§ RECORDED DATA
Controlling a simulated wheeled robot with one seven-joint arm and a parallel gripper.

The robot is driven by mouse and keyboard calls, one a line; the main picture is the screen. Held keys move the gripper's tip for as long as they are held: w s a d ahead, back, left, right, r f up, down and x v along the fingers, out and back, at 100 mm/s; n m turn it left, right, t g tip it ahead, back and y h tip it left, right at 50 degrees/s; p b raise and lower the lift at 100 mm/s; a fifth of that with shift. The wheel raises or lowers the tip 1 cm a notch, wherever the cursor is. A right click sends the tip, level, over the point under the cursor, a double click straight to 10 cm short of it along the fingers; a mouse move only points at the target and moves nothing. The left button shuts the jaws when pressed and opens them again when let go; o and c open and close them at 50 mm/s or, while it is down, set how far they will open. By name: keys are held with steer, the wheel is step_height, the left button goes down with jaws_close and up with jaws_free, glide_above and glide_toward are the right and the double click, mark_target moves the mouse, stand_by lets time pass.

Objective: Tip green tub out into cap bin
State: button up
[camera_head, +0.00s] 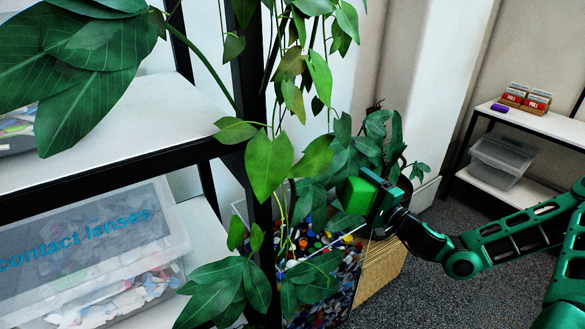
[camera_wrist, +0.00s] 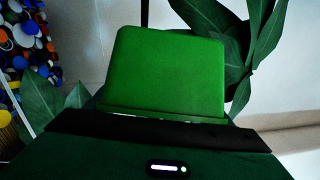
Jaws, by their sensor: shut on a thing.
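The green tub (camera_head: 356,195) is at the end of my gripper (camera_head: 374,186), above the cap bin (camera_head: 338,262). In the wrist view the tub (camera_wrist: 168,72) fills the middle, and its flat green side faces the camera. My gripper is shut on the tub; the fingertips are hidden behind the dark gripper body. The cap bin is a clear-sided container full of multicoloured caps; part of them also shows in the wrist view (camera_wrist: 28,30) at the upper left. Leaves hide part of the bin. I cannot see inside the tub.
Trailing plant leaves (camera_head: 270,160) hang around a black shelf post (camera_head: 258,120), close to the bin. A clear box marked "contact lenses" (camera_head: 90,250) stands on the left shelf. A cardboard box (camera_head: 380,270) adjoins the bin. A shelf (camera_head: 545,122) stands at the far right.

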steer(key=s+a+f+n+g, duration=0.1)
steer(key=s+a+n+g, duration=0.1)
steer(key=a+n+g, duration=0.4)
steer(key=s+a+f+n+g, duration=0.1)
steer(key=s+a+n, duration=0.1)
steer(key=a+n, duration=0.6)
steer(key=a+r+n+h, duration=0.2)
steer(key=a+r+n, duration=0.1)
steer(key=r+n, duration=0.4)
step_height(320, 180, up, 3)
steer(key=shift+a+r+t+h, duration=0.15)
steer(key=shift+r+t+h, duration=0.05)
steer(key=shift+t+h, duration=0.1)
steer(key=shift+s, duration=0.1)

§ TASK
Keep every word of the data as it is when you write it out, but drop the pictures.

§ SOLUTION
Controlling a simulated wheeled robot with one seven-joint arm and a parallel gripper.

The robot is driven by mouse and keyboard calls, one a line; the main picture is the screen. Held keys move the gripper's tip for as long as they are held: w s a d ahead, back, left, right, r f up, down and x v along the fingers, out and back, at 100 mm/s; n m turn it left, right, t g tip it ahead, back and y h tip it left, right at 50 degrees/s; p b raise and lower the lift at 100 mm/s; a fifth of that with shift. The wheel raises or lowers the tip 1 cm a notch, wherever the cursor is. A right click sends the tip, level, over the point under the cursor, a double click straight to 10 cm short of it along the fingers; a mouse move only points at the target and moves nothing. The left button shuts the jaws when pressed and opens them again when let go; o and c open and close them at 50 mm/s or, while it is down, set how far they will open. By name: keys are held with steer, the wheel is step_height, the left button goes down with jaws_close and up with jaws_free, glide_above and glide_toward are the right and the double click, mark_target moves the mouse, stand_by lets time pass.

Objective: Tip green tub out into cap bin
State: button up
[camera_head, +0.00s] 
[camera_wrist, +0.00s] 
Jaws, by their sensor: shut on a thing.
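The green tub (camera_head: 356,195) is at the end of my gripper (camera_head: 374,186), above the cap bin (camera_head: 338,262). In the wrist view the tub (camera_wrist: 168,72) fills the middle, and its flat green side faces the camera. My gripper is shut on the tub; the fingertips are hidden behind the dark gripper body. The cap bin is a clear-sided container full of multicoloured caps; part of them also shows in the wrist view (camera_wrist: 28,30) at the upper left. Leaves hide part of the bin. I cannot see inside the tub.
Trailing plant leaves (camera_head: 270,160) hang around a black shelf post (camera_head: 258,120), close to the bin. A clear box marked "contact lenses" (camera_head: 90,250) stands on the left shelf. A cardboard box (camera_head: 380,270) adjoins the bin. A shelf (camera_head: 545,122) stands at the far right.

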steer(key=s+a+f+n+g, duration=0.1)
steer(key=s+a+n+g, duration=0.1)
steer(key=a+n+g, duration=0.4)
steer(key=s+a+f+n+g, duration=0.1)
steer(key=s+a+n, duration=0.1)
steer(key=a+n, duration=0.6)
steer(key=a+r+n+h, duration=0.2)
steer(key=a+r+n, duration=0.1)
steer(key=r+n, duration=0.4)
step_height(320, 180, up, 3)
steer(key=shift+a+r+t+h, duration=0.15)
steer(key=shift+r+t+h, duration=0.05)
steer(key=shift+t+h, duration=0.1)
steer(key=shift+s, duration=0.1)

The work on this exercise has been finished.